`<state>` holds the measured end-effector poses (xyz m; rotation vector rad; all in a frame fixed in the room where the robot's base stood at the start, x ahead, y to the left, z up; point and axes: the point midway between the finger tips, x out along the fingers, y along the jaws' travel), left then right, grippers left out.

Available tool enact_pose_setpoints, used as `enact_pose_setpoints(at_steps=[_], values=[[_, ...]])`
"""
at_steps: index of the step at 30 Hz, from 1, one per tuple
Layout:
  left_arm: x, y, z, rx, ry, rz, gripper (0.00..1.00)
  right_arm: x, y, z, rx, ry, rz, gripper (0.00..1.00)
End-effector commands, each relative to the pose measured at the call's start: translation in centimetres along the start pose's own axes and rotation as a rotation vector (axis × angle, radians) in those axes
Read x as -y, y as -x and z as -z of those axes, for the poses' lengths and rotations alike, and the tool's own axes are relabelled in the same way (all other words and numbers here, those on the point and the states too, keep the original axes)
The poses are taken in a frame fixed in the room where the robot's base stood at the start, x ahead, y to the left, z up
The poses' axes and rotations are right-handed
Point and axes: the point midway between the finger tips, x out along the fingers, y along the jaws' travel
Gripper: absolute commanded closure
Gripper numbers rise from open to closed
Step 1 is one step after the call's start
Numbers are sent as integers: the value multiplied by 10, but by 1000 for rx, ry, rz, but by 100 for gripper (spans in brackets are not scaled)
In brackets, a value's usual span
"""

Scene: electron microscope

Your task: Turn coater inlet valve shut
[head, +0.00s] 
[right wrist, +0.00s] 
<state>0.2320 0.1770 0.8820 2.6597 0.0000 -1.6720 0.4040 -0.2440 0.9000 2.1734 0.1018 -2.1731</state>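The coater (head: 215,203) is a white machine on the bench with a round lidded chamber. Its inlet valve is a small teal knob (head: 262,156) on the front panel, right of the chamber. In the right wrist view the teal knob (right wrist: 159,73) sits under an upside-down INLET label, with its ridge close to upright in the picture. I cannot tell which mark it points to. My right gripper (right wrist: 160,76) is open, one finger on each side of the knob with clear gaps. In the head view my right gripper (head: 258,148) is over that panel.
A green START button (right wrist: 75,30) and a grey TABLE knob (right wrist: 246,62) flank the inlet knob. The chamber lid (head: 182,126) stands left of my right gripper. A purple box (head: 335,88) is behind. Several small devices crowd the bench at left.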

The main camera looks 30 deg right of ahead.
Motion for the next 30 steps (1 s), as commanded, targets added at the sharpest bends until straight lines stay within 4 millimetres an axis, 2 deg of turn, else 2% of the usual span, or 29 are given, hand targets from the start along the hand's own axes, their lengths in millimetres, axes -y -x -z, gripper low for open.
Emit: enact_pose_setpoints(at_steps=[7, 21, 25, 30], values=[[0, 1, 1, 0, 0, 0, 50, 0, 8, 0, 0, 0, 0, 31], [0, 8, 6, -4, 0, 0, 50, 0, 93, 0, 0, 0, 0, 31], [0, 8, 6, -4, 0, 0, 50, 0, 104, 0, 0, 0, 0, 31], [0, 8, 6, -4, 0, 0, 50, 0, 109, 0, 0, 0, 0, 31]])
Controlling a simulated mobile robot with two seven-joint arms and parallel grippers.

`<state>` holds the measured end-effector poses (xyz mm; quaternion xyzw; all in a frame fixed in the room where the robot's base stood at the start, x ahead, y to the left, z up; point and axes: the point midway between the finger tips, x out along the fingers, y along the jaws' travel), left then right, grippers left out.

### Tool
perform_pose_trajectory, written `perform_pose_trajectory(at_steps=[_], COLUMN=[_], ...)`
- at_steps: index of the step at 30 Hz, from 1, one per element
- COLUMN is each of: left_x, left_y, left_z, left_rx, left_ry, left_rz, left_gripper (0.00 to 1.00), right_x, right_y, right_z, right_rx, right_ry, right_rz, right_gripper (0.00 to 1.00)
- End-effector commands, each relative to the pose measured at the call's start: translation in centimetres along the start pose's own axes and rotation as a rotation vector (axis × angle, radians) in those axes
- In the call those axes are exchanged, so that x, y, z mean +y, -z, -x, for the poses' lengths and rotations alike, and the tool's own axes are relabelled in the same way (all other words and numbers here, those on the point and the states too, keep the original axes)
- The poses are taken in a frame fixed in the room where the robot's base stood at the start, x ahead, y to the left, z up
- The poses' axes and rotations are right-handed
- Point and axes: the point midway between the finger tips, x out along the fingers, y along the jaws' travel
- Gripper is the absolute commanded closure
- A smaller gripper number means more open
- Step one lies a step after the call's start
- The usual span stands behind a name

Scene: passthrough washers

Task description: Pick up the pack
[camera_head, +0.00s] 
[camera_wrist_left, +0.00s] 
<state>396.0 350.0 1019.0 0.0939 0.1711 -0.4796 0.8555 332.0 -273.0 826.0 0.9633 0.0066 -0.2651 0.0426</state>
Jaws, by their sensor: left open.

→ **Work to complete**: Please copy exactly the lines from the first line of the records above through the line containing "[right wrist, +0.00s]", including both, and nothing more.

→ **Solution below**:
`<state>` holds the measured end-effector poses (xyz m; rotation vector rad; all in a frame fixed in the room where the robot's base stood at the start, x ahead, y to the left, z up; point and axes: the point midway between the finger tips, x out along the fingers, y along the jaws' travel), left then right, grippers left out.

Available tool enact_pose_setpoints, used as `enact_pose_setpoints(at_steps=[_], values=[[_, ...]])`
"""
at_steps: index of the step at 30 Hz, from 1, one per tuple
Layout:
  left_arm: x, y, z, rx, ry, rz, gripper (0.00..1.00)
  right_arm: x, y, z, rx, ry, rz, gripper (0.00..1.00)
End-effector commands, each relative to the pose measured at the call's start: translation in centimetres along the start pose's own axes and rotation as a rotation vector (axis × angle, radians) in those axes
Read x as -y, y as -x and z as -z of those axes, for the poses' lengths and rotations alike, and the tool's own axes are relabelled in the same way (all other words and numbers here, those on the point and the states too, keep the original axes)
The poses are taken in a frame fixed in the room where the robot's base stood at the start, x ahead, y to the left, z up
The poses' axes and rotations are right-handed
Point and axes: the point midway between the finger tips, x out along the fingers, y along the jaws' travel
Gripper: absolute commanded closure
Gripper numbers rise from open to closed
Step 1 is one step after the call's start
Numbers are sent as integers: the value multiplied by 10, but by 1000 for rx, ry, rz, but by 100 for gripper (spans in brackets are not scaled)
In brackets, a value's usual span
"""

Scene: electron microscope

Your task: Turn coater inlet valve shut
[head, +0.00s] 
[right wrist, +0.00s] 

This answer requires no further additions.